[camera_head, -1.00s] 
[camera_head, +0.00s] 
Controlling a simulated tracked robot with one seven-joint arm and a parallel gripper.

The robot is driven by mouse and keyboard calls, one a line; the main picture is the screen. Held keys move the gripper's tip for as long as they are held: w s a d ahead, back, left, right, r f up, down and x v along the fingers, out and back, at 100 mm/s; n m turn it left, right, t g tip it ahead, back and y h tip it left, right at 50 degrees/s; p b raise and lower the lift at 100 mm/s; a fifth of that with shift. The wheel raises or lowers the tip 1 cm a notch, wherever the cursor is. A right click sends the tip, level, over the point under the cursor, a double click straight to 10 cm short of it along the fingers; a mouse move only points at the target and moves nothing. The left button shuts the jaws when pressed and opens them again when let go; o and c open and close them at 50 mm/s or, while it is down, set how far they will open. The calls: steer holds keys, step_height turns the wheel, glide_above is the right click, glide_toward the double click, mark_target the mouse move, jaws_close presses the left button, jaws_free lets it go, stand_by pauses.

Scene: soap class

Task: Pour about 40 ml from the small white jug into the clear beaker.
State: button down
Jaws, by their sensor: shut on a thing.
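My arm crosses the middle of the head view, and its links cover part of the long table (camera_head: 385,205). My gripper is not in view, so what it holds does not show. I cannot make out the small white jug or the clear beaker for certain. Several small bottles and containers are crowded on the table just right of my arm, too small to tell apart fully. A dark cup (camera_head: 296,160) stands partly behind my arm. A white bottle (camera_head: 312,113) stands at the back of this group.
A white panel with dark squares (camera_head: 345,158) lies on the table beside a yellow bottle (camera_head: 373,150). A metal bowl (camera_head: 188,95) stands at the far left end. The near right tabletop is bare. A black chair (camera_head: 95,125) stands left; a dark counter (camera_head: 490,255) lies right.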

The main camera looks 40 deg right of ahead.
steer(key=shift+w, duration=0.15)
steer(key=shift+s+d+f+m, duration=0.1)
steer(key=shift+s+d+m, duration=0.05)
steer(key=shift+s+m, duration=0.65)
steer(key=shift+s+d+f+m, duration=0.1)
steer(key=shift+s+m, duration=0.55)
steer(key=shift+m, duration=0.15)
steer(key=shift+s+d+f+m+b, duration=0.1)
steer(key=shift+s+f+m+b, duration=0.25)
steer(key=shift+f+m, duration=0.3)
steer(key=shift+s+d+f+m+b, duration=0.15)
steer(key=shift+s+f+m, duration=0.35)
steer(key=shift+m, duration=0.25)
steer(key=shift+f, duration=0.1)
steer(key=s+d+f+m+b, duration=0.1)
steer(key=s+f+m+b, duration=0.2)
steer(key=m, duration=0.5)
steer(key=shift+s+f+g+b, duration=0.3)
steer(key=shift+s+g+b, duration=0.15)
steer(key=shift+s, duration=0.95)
* * * *
**Aim**.
Every line of the data above should be copied exactly.

**Solution**.
[camera_head, -1.00s] 
[camera_head, +0.00s] 
Controlling a simulated tracked robot with one seven-joint arm and a parallel gripper.

The robot is driven by mouse and keyboard calls, one a line; the main picture is the screen. Held keys move the gripper's tip for as long as they are held: w s a d ahead, back, left, right, r f up, down and x v along the fingers, out and back, at 100 mm/s; n m turn it left, right, t g tip it ahead, back and y h tip it left, right at 50 degrees/s; p b raise and lower the lift at 100 mm/s; a fifth of that with shift. The wheel raises or lowers the tip 1 cm a notch, wherever the cursor is. A right click sends the tip, level, over the point under the cursor, a double click straight to 10 cm short of it along the fingers; a mouse move only points at the target and moves nothing. The left button shuts the jaws when pressed and opens them again when let go; o and c open and close them at 50 mm/s or, while it is down, set how far they will open. The calls: steer holds keys, step_height turns the wheel, glide_above is the right click, glide_toward the double click, mark_target the mouse move, jaws_close presses the left button, jaws_free lets it go, stand_by pauses.

Scene: soap class

Task: Pour about 40 ml from the small white jug into the clear beaker.
State: button down
Jaws, by their sensor: shut on a thing.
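My arm crosses the middle of the head view, and its links cover part of the long table (camera_head: 385,205). My gripper is not in view, so what it holds does not show. I cannot make out the small white jug or the clear beaker for certain. Several small bottles and containers are crowded on the table just right of my arm, too small to tell apart fully. A dark cup (camera_head: 296,160) stands partly behind my arm. A white bottle (camera_head: 312,113) stands at the back of this group.
A white panel with dark squares (camera_head: 345,158) lies on the table beside a yellow bottle (camera_head: 373,150). A metal bowl (camera_head: 188,95) stands at the far left end. The near right tabletop is bare. A black chair (camera_head: 95,125) stands left; a dark counter (camera_head: 490,255) lies right.

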The main camera looks 40 deg right of ahead.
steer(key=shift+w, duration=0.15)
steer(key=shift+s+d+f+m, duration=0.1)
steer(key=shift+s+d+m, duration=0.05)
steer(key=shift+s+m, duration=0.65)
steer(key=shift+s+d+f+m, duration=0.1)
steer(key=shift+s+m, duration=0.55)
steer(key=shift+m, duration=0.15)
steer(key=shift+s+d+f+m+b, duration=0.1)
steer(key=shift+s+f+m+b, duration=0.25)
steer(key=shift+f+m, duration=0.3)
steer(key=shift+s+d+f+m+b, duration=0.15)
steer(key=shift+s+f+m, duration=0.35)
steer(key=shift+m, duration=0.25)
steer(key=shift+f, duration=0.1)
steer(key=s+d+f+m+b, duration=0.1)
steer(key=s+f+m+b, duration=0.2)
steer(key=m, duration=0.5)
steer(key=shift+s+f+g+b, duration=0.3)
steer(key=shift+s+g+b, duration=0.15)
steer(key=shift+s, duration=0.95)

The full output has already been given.